Sさんが帰った後、気持ちが少し落ち着いてきた父に、今回の打ち合わせの内容について事前の打ち合わせをしなかったことを詫びた上で、
「今は、カバンを持って、杖をついて外出できるけど、齢をとると段々できなくなってくることが増えてくることは、おじいちゃん(私が父を呼ぶときおじいちゃんといいます)も良く分かっていると思う。
また、両手がふさがった状態で転んだりしたら大けがをして、悪くすると寝たきりになるかもしれない。
1年後も、今のように好きなところへ行ける状態を保つためには、利用できるもの(手押し車)は利用した方が、自分自身のためにもなると思う。
ひ孫の結婚式まで長生きをすると言っていたでしょ。
110歳まで、元気に活動できるためにも、利用できるものは利用しようと考えてみたらどうだろう。

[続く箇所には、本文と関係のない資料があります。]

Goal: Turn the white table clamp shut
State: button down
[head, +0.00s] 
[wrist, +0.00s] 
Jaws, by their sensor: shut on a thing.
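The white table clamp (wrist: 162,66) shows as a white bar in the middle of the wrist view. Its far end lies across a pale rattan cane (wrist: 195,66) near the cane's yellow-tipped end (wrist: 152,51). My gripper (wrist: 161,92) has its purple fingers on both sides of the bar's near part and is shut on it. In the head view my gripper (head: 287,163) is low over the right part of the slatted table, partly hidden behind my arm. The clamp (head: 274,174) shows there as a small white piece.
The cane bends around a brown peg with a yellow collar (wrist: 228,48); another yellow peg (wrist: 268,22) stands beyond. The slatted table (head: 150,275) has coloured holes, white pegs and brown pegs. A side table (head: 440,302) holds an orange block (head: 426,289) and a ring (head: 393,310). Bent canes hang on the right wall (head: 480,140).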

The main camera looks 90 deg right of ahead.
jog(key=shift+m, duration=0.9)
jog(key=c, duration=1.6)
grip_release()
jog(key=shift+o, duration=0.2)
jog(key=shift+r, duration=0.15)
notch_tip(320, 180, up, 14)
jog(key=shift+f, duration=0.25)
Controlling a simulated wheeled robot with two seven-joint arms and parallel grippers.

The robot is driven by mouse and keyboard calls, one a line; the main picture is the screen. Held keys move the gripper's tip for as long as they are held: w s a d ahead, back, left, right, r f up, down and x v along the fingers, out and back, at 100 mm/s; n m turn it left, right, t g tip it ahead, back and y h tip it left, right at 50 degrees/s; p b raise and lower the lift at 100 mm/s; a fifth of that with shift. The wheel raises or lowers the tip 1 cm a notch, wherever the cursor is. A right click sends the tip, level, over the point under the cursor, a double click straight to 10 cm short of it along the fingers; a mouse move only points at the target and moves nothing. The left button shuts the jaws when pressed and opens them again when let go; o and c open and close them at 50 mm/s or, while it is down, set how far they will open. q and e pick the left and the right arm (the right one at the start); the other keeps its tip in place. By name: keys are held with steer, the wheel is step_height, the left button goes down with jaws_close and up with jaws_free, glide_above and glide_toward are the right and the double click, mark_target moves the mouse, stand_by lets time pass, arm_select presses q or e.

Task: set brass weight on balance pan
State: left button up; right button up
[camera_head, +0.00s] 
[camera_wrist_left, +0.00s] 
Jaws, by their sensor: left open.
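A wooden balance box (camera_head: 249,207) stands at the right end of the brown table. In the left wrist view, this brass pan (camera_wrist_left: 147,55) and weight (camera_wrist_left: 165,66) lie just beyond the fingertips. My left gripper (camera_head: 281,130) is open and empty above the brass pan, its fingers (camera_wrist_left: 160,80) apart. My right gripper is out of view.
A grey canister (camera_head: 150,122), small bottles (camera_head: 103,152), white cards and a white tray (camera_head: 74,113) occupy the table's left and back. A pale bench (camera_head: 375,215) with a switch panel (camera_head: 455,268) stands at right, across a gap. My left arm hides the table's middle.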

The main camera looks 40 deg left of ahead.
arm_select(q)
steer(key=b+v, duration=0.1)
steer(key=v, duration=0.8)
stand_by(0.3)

冷静になった時に、もう一度、利用した時にどのようなメリット、デメリットがあるのかを考えてみて。
日をあらためて、もう一度話し合おう。」
と話しました。
話しあっている内に、父も大分落ち着いてきました。
これから、何度か手押し車の利用について、話し合っていくことになります。
話は変わりますが、デイサービスには、これまで、2月29日、3月7日、3月14日の3回行きました。
利用者とも知り合いになり、デイサービスの担当者とも知り合いになってきました。
1日の流れも、体が覚えてきたようです。
3回目の利用の後に「どう、デイサービスは楽しい?」と聞いてみました。
「まあ、楽しいな。」との返事でした。
「週1回、会社へ行く、というつもりでデイサービスに行くのもいいかもしれないよ。」というと、父もそれに同意したような表情を見せました。
現役の時に仕事人間だった父は、お勤めする、という感覚が身に沁みついているのかもしれません。
何事も、楽しみながらすることが大事だと思います。
父なりに、楽しむための努力をしているのでしょう。
最後に、Sさんからの報告で、更新申請していた介護の認定結果(介護保険被保険者証)が区役所から4月1日発送され、4月2日頃に届くそうです。
届いたらケアマネジャーと、3月1日に遡って、1年間のケアプランを作成することになっています。